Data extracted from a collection
++++++++
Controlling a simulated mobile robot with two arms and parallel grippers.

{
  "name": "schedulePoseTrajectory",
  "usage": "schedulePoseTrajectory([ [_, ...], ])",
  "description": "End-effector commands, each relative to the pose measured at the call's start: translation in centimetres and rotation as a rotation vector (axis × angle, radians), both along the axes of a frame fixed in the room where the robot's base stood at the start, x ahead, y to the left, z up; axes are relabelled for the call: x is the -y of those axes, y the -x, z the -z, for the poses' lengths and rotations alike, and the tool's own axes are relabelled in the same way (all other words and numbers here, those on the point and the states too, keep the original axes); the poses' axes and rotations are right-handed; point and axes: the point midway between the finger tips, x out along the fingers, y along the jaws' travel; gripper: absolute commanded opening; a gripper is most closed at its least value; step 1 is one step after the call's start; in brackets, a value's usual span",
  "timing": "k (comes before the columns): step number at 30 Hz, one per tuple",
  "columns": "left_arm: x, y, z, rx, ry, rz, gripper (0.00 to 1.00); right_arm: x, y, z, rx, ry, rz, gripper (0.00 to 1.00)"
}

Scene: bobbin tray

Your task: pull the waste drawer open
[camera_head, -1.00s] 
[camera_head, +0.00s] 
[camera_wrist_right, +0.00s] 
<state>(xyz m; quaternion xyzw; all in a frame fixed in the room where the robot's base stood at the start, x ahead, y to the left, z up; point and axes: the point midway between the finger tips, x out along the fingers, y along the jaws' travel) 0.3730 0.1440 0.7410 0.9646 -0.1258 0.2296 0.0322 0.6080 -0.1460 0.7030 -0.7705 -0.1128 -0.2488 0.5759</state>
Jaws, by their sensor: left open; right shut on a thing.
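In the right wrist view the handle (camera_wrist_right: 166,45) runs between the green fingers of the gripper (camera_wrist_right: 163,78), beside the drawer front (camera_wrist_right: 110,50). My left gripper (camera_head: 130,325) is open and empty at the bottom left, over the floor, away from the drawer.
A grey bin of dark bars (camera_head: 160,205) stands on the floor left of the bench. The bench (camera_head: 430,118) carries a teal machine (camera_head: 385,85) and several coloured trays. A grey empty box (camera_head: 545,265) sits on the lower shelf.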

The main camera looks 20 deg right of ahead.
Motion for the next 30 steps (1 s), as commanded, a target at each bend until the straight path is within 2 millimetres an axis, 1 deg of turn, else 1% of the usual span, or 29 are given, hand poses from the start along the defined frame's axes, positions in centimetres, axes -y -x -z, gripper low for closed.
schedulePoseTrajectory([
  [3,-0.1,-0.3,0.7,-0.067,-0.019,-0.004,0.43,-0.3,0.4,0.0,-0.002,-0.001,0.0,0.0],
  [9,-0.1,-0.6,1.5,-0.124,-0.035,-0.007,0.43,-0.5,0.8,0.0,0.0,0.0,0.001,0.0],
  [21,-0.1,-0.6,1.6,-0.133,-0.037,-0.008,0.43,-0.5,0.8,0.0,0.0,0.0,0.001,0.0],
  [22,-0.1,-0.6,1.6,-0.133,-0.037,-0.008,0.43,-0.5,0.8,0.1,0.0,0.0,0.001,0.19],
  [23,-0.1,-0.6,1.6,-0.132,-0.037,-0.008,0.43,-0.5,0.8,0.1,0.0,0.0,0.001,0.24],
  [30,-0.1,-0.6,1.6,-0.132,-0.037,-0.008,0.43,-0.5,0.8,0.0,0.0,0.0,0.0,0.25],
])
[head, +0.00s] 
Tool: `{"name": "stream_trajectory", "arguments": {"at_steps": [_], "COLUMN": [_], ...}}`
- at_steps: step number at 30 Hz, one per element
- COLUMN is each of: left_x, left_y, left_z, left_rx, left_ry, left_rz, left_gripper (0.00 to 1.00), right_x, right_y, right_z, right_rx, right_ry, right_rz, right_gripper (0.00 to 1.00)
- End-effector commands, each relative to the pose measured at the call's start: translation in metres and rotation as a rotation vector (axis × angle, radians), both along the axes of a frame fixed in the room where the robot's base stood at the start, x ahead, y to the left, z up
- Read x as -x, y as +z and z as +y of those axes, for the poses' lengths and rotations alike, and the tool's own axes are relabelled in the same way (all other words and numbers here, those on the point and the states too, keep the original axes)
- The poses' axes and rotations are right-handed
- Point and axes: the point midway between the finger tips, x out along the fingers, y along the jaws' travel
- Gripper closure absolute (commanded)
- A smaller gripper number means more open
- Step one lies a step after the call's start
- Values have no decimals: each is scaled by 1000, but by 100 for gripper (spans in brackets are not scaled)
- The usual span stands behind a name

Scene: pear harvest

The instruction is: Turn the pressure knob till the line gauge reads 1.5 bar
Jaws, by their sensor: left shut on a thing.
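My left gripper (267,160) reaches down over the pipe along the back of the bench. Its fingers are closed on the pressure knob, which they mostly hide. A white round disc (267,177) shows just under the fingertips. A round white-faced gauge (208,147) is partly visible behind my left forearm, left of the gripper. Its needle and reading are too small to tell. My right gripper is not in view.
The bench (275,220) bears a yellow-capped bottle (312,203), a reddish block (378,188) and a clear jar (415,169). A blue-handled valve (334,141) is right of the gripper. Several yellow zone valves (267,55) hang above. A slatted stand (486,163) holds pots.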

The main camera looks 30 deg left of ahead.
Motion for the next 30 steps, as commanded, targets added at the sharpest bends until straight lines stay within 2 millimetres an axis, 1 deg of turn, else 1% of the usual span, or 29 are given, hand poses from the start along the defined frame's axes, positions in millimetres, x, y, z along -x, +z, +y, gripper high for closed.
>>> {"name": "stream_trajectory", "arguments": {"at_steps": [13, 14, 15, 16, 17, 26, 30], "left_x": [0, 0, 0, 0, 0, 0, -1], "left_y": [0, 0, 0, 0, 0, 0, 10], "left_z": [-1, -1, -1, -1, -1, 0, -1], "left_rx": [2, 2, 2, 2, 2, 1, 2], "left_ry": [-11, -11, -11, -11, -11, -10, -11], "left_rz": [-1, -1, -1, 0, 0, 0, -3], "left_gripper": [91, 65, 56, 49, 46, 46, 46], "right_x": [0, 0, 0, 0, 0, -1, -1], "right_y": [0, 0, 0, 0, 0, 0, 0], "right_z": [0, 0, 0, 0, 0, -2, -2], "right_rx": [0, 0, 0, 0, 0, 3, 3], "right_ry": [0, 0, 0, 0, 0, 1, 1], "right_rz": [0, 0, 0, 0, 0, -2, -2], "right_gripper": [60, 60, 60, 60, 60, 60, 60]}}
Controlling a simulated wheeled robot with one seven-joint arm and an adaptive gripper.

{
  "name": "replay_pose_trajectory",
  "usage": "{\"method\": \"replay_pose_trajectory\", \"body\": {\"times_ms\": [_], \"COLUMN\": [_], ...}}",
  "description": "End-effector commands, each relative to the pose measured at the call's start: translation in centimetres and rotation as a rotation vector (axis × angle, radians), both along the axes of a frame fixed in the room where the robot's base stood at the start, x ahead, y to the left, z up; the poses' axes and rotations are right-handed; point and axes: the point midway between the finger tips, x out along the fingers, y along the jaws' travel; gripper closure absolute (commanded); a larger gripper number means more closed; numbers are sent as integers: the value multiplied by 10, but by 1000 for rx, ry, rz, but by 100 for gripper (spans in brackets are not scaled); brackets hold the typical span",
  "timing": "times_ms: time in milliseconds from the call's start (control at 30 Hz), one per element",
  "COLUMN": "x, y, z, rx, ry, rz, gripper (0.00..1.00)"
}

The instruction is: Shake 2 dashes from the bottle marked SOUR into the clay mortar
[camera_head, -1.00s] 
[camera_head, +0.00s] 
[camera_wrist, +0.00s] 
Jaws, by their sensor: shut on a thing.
++++++++
→ **Aim**
Produce only the lines from the line containing "Scene: pear harvest" through the line containing "The instruction is: Turn", inclusive of both, exactly as they stand in the entries above.

→ **Task result**
Scene: pear harvest

The instruction is: Turn the pressure knob till the line gauge reads 1.5 bar

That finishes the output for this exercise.